--- begin ---

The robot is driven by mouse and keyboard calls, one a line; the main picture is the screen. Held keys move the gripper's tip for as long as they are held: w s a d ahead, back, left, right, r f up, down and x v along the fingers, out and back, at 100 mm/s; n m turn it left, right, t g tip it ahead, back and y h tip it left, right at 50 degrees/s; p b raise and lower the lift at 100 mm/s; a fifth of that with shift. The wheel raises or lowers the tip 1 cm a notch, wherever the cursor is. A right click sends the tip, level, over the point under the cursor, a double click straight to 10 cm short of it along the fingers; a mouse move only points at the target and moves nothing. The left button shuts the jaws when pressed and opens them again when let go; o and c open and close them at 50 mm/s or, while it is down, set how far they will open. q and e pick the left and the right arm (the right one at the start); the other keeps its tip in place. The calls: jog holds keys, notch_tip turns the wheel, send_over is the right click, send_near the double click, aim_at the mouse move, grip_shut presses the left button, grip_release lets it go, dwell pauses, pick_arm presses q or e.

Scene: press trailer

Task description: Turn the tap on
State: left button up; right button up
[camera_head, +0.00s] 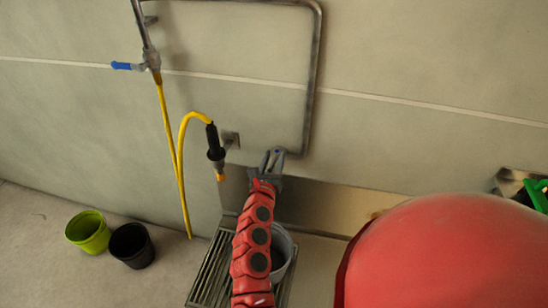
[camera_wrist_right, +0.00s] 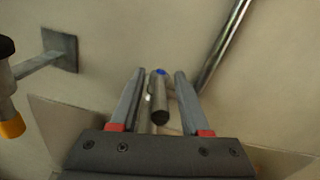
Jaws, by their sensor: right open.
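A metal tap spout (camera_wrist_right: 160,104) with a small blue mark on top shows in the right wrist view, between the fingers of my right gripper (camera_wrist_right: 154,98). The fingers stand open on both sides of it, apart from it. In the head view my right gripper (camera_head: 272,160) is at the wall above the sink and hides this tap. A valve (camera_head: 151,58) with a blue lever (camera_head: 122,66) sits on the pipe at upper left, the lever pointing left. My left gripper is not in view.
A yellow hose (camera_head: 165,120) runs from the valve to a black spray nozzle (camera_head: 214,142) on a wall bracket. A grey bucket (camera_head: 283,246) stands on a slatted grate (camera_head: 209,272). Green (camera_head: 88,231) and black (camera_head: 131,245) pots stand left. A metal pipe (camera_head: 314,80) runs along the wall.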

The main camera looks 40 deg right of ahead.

--- end ---

• Written task: Transcribe each line above verbatim, with the pictures left out.

• Solution for this task:
The robot is driven by mouse and keyboard calls, one a line; the main picture is the screen. Held keys move the gripper's tip for as long as they are held: w s a d ahead, back, left, right, r f up, down and x v along the fingers, out and back, at 100 mm/s; n m turn it left, right, t g tip it ahead, back and y h tip it left, right at 50 degrees/s; p b raise and lower the lift at 100 mm/s; a fifth of that with shift. The wheel raises or lowers the tip 1 cm a notch, wherever the cursor is. A right click sends the tip, level, over the point under the cursor, a double click straight to 10 cm short of it along the fingers; a mouse move only points at the target and moves nothing. The left button shuts the jaws when pressed and opens them again when let go; o and c open and close them at 50 mm/s or, while it is down, set how far they will open. q and e pick the left and the right arm (the right one at the start); the other keeps its tip in place. The calls: jog holds keys, notch_tip turns the wheel, send_over is the right click, send_near the double click, aim_at the mouse move, grip_shut presses the left button, grip_release lets it go, dwell pauses, pick_arm presses q or e.

Scene: press trailer

Task description: Turn the tap on
State: left button up; right button up
[camera_head, +0.00s] 
[camera_wrist_right, +0.00s] 
Jaws, by their sensor: right open.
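A metal tap spout (camera_wrist_right: 160,104) with a small blue mark on top shows in the right wrist view, between the fingers of my right gripper (camera_wrist_right: 154,98). The fingers stand open on both sides of it, apart from it. In the head view my right gripper (camera_head: 272,160) is at the wall above the sink and hides this tap. A valve (camera_head: 151,58) with a blue lever (camera_head: 122,66) sits on the pipe at upper left, the lever pointing left. My left gripper is not in view.
A yellow hose (camera_head: 165,120) runs from the valve to a black spray nozzle (camera_head: 214,142) on a wall bracket. A grey bucket (camera_head: 283,246) stands on a slatted grate (camera_head: 209,272). Green (camera_head: 88,231) and black (camera_head: 131,245) pots stand left. A metal pipe (camera_head: 314,80) runs along the wall.

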The main camera looks 40 deg right of ahead.

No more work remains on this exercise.